__YOUR OBJECTIVE__. Copy down all of the data underneath, exactly as shown.

-- begin SUPPLIED INFORMATION --

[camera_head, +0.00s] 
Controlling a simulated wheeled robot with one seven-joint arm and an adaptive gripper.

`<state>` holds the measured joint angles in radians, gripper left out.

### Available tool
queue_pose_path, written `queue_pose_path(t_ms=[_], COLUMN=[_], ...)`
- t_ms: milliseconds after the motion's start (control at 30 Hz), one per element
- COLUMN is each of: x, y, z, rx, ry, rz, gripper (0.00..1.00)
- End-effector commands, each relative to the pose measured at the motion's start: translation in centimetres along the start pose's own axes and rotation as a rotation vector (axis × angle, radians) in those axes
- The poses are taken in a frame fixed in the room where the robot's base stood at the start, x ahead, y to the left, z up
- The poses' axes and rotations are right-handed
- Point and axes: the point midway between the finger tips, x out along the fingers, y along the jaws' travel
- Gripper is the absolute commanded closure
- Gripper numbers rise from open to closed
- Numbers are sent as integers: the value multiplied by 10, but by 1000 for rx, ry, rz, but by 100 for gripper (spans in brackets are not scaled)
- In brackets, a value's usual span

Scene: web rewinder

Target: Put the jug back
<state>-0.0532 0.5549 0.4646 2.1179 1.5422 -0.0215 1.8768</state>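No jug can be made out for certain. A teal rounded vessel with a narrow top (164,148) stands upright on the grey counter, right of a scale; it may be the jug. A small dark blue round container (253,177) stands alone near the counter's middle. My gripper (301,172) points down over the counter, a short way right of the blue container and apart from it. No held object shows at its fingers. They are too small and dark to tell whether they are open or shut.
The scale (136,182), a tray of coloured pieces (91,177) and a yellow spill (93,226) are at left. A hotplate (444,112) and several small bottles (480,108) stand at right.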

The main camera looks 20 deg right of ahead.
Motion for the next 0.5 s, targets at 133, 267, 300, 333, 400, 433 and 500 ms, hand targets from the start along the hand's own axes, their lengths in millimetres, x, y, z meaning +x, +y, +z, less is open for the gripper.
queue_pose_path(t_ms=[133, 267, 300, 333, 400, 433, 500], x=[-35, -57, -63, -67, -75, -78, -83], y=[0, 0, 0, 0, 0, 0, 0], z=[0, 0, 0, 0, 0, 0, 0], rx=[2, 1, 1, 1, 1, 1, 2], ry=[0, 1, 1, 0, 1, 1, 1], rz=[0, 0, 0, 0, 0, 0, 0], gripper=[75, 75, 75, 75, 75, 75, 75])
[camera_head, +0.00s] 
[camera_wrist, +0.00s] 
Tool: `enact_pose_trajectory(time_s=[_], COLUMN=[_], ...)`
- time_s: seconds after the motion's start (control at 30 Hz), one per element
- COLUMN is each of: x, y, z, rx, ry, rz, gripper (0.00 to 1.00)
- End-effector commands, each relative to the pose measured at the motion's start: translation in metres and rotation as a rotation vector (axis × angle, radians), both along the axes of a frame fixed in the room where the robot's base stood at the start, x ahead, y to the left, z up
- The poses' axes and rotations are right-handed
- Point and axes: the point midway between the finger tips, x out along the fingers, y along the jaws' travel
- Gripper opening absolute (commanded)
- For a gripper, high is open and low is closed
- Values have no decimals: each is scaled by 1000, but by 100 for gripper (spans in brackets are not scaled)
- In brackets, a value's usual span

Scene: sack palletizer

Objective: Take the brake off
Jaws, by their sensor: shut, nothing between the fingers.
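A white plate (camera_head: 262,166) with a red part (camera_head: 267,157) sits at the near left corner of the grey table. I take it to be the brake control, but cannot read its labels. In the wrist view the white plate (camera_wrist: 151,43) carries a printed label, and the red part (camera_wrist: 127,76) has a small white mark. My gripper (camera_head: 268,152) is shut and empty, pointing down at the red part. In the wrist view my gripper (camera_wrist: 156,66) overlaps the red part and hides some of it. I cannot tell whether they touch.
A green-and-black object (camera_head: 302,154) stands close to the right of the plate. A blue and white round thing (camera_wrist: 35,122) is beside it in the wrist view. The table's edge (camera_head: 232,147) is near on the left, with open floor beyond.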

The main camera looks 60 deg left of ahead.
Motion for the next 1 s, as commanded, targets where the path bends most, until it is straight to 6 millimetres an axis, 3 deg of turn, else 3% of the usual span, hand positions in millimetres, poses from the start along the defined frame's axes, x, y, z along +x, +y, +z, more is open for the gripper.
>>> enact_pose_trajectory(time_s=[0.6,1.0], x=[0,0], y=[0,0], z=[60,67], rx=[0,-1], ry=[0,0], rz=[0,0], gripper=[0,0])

-- end SUPPLIED INFORMATION --

__EXERCISE SOLUTION__.
[camera_head, +0.00s] 
Controlling a simulated wheeled robot with one seven-joint arm and an adaptive gripper.

`<state>` holds the measured joint angles in radians, gripper left out.

### Available tool
queue_pose_path, written `queue_pose_path(t_ms=[_], COLUMN=[_], ...)`
- t_ms: milliseconds after the motion's start (control at 30 Hz), one per element
- COLUMN is each of: x, y, z, rx, ry, rz, gripper (0.00..1.00)
- End-effector commands, each relative to the pose measured at the motion's start: translation in centimetres along the start pose's own axes and rotation as a rotation vector (axis × angle, radians) in those axes
- The poses are taken in a frame fixed in the room where the robot's base stood at the start, x ahead, y to the left, z up
- The poses' axes and rotations are right-handed
- Point and axes: the point midway between the finger tips, x out along the fingers, y along the jaws' travel
- Gripper is the absolute commanded closure
- Gripper numbers rise from open to closed
- Numbers are sent as integers: the value multiplied by 10, but by 1000 for rx, ry, rz, but by 100 for gripper (spans in brackets are not scaled)
- In brackets, a value's usual span

Scene: web rewinder

Target: Put the jug back
<state>-0.0532 0.5549 0.4646 2.1179 1.5422 -0.0215 1.8768</state>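No jug can be made out for certain. A teal rounded vessel with a narrow top (164,148) stands upright on the grey counter, right of a scale; it may be the jug. A small dark blue round container (253,177) stands alone near the counter's middle. My gripper (301,172) points down over the counter, a short way right of the blue container and apart from it. No held object shows at its fingers. They are too small and dark to tell whether they are open or shut.
The scale (136,182), a tray of coloured pieces (91,177) and a yellow spill (93,226) are at left. A hotplate (444,112) and several small bottles (480,108) stand at right.

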The main camera looks 20 deg right of ahead.
Motion for the next 0.5 s, targets at 133, 267, 300, 333, 400, 433 and 500 ms, hand targets from the start along the hand's own axes, their lengths in millimetres, x, y, z meaning +x, +y, +z, less is open for the gripper.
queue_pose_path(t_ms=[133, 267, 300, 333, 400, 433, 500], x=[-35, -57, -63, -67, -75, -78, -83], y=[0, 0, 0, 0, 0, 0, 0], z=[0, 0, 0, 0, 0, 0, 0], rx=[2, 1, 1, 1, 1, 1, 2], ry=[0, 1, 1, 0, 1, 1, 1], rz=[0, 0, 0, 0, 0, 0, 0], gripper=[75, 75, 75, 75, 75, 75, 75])
[camera_head, +0.00s] 
[camera_wrist, +0.00s] 
Tool: `enact_pose_trajectory(time_s=[_], COLUMN=[_], ...)`
- time_s: seconds after the motion's start (control at 30 Hz), one per element
- COLUMN is each of: x, y, z, rx, ry, rz, gripper (0.00 to 1.00)
- End-effector commands, each relative to the pose measured at the motion's start: translation in metres and rotation as a rotation vector (axis × angle, radians), both along the axes of a frame fixed in the room where the robot's base stood at the start, x ahead, y to the left, z up
- The poses' axes and rotations are right-handed
- Point and axes: the point midway between the finger tips, x out along the fingers, y along the jaws' travel
- Gripper opening absolute (commanded)
- For a gripper, high is open and low is closed
- Values have no decimals: each is scaled by 1000, but by 100 for gripper (spans in brackets are not scaled)
- In brackets, a value's usual span

Scene: sack palletizer

Objective: Take the brake off
Jaws, by their sensor: shut, nothing between the fingers.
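A white plate (camera_head: 262,166) with a red part (camera_head: 267,157) sits at the near left corner of the grey table. I take it to be the brake control, but cannot read its labels. In the wrist view the white plate (camera_wrist: 151,43) carries a printed label, and the red part (camera_wrist: 127,76) has a small white mark. My gripper (camera_head: 268,152) is shut and empty, pointing down at the red part. In the wrist view my gripper (camera_wrist: 156,66) overlaps the red part and hides some of it. I cannot tell whether they touch.
A green-and-black object (camera_head: 302,154) stands close to the right of the plate. A blue and white round thing (camera_wrist: 35,122) is beside it in the wrist view. The table's edge (camera_head: 232,147) is near on the left, with open floor beyond.

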The main camera looks 60 deg left of ahead.
Motion for the next 1 s, as commanded, targets where the path bends most, until it is straight to 6 millimetres an axis, 3 deg of turn, else 3% of the usual span, hand positions in millimetres, poses from the start along the defined frame's axes, x, y, z along +x, +y, +z, more is open for the gripper.
>>> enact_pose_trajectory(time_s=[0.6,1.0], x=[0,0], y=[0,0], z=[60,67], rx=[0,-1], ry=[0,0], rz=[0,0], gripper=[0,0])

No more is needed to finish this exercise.